The juice of orange and acerola was very nice, though it wasn’t fresh, but made from a frozen mixture, with added sugar. After buying it we were standing near a shop sipping, talking and enjoying the drink. I looked over Anna’s shoulder and saw an older man sitting outside the shop door with a couple of tiny umbrellas, on these umbrellas were a variety of rings.
At first I didn’t think anything of it, and continued drinking and chatting, but I couldn’t help myself from looking over Anna’s shoulder every few moments and staring at this man. He was deeply tanned, and wore a black bandana around his head with some nondescript pattern on it. He didn’t look at me, just down at his hands, on which I could make out the remnants of some faded tattoos. He didn’t look sad, just empty, worn out. I recalled the wine tour in Mendoza, Anna and I had met another couple who had also recently been married, they had the foresight to buy some cheap wedding rings before they had left for their trip. With that in mind I wandered over and had a look at the selection of rings. He was attentive without being overly pushy. Anna saw what I was doing and came over, after a few minutes we agreed on a ring and I bought it. It cost 5 reais, that is about £1.90. The man was very grateful and thanked us a number of times as we walked away.
I wondered then, as I wonder now, was that his only sale that day? How long had he been there? Is there any minimum wage or benefits system for Brazilians? I know in many countries there isn‘t a benefit. Then I began to think of other systems, such as the English. If you’re unemployed you can get your rent paid for, your electricity and gas paid for, your council tax paid for and then on top of that, cash in the hand to live off. The shame about this system is that some people, maybe a minority, maybe not, live off it. They are, in some cases born into it, they have no desire to get out of it, it is what they know, and as far as they’re concerned there is no need to change. I’ve just finished reading “To kill a mockingbird” yes I know, I should have read it decades ago. Anyway in it Scout explains away the behaviour of a particular student to her new teacher be saying “He’s one of the Ewells, ma’am” So it would seem that some people just behave in a certain way because that’s what they know. I might be getting a bit off track here, so while I do not want a huge debate of the pros and cons of a benefit systems. I do believe there must be a better choice between working all day to earn enough to barely stay alive and a benefits system that is ’good enough’ to be a ’life choice’. Yeah, yeah I hear all of you PC people saying ’it isn’t a life choice, it’s a hard life’ etc… Well to you, I say go live in a country where there are no benefits, see how the people there work long hard days in terrible conditions for virtually nothing. And then explain to them why people back home should get all of this money for sitting on their arses all day. Yeah, yeah I know, and my parents also told me to eat all of my food because there were staving people in Africa. But in this case I say stop giving the money to the people who sit on there arses year, after year after year, and give it to the people in these other countries. And so the argument can go on, and on, and on, and around and around and around. Do I have the answer? No. But I do not believe a ’nanny/benefits state’ is the right answer.

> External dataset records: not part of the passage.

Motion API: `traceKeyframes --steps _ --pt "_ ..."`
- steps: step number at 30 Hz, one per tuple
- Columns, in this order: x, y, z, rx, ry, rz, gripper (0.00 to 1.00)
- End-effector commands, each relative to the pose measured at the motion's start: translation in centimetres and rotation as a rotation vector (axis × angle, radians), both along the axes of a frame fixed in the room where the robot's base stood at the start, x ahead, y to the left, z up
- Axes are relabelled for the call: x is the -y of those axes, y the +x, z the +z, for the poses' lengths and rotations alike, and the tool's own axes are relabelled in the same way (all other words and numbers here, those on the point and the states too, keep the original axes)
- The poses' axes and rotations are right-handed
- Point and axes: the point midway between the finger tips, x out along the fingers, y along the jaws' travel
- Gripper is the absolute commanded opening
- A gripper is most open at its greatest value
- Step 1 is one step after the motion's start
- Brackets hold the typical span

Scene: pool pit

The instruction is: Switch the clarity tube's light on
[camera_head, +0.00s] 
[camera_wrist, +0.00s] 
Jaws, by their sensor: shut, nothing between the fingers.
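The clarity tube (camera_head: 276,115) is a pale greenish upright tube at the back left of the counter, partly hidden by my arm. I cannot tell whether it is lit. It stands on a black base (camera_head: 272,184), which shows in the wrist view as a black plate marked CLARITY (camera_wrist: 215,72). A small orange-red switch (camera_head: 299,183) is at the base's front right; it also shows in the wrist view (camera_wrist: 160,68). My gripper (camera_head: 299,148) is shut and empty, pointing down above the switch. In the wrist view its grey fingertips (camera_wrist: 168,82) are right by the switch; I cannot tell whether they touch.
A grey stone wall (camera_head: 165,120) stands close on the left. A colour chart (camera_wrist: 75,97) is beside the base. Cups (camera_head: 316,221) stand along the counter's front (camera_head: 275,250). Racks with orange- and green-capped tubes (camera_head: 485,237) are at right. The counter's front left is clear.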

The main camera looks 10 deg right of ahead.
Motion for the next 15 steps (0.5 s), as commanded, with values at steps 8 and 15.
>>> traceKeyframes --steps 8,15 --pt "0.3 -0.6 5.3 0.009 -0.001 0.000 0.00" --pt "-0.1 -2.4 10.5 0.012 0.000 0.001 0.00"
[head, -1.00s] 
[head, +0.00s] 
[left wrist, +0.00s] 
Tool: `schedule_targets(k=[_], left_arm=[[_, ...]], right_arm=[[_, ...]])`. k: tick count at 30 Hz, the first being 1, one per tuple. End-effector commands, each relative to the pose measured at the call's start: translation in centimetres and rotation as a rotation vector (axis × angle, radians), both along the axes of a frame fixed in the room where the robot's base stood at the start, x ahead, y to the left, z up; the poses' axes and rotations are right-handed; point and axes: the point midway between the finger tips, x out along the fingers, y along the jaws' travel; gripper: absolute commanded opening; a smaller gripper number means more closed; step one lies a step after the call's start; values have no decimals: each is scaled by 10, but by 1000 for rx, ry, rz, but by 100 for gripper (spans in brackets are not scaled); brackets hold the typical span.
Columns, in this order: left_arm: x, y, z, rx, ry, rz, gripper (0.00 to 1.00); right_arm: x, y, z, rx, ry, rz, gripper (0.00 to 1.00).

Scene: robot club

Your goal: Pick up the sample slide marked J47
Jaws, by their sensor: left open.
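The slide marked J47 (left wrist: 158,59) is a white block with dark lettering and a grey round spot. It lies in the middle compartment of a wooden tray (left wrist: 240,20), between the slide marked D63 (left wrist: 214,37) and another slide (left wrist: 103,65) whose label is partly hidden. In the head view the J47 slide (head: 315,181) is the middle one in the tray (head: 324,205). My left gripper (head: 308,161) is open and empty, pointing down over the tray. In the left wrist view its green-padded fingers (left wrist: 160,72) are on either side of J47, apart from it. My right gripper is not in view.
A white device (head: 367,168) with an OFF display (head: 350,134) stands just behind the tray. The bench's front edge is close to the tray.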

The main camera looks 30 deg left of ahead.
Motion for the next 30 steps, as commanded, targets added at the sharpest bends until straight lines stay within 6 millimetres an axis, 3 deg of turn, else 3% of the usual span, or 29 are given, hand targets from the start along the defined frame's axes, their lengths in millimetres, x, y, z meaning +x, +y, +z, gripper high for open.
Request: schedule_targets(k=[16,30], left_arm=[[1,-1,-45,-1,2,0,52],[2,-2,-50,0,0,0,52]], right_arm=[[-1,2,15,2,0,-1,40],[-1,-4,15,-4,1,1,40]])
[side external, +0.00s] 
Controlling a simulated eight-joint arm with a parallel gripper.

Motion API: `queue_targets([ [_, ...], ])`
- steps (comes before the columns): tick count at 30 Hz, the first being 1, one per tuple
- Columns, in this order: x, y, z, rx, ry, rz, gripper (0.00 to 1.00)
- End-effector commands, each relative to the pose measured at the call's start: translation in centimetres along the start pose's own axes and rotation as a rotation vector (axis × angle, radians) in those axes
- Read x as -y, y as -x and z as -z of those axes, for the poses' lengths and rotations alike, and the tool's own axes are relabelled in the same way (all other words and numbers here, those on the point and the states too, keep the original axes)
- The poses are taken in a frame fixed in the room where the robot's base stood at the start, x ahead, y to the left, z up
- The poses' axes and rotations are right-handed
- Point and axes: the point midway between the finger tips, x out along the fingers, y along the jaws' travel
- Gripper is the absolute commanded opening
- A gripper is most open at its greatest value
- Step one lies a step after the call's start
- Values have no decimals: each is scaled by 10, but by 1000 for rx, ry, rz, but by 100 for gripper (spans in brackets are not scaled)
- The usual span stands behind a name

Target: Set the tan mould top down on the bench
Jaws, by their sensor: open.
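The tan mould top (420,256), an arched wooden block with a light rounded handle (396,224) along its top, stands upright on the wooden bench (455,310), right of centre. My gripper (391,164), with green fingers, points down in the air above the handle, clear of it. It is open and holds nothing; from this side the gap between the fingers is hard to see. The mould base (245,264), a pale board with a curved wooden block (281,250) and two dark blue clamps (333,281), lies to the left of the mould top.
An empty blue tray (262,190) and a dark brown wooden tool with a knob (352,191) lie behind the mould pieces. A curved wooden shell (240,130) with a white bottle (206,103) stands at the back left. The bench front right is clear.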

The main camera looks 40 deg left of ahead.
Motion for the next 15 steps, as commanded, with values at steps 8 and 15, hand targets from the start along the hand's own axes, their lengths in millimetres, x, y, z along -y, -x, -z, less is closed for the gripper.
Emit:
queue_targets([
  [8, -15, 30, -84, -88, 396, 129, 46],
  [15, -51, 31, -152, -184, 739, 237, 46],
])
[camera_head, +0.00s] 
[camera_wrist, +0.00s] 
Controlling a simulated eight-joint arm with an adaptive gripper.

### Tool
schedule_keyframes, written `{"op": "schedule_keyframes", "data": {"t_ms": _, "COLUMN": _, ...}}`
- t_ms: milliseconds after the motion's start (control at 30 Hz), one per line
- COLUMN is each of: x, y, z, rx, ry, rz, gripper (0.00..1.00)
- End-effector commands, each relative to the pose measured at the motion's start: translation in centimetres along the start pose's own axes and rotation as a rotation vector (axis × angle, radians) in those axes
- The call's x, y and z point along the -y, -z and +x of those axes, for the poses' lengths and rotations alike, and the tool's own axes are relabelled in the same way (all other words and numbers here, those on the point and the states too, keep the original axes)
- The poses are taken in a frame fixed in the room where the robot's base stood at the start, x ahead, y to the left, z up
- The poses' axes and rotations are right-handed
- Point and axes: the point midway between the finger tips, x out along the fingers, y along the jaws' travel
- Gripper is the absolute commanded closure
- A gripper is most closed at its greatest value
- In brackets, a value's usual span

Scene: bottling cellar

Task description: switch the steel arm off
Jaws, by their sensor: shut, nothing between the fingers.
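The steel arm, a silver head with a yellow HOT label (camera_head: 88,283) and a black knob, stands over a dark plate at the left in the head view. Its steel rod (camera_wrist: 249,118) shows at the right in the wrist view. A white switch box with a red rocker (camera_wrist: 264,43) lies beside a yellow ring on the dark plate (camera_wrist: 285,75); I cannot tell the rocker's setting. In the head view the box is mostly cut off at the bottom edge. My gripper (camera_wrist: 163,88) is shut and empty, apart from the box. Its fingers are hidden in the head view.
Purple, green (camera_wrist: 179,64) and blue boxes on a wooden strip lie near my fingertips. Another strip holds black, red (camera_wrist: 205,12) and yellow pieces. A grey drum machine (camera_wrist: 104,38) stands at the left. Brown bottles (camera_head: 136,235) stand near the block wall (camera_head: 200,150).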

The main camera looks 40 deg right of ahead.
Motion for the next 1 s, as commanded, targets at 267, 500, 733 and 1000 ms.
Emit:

So back to our day, after buying the ring we headed back to our hostel and jumped into the pool. There we spent a couple of lazy hours floating around and even had time to play a game of pool volleyball. I made up, or more like, introduced, the rules as we went along, I didn’t do very well though because Anna won both games.
Then it was another one of Steven’s ‘One pot wonders’ for dinner and an early nights sleep.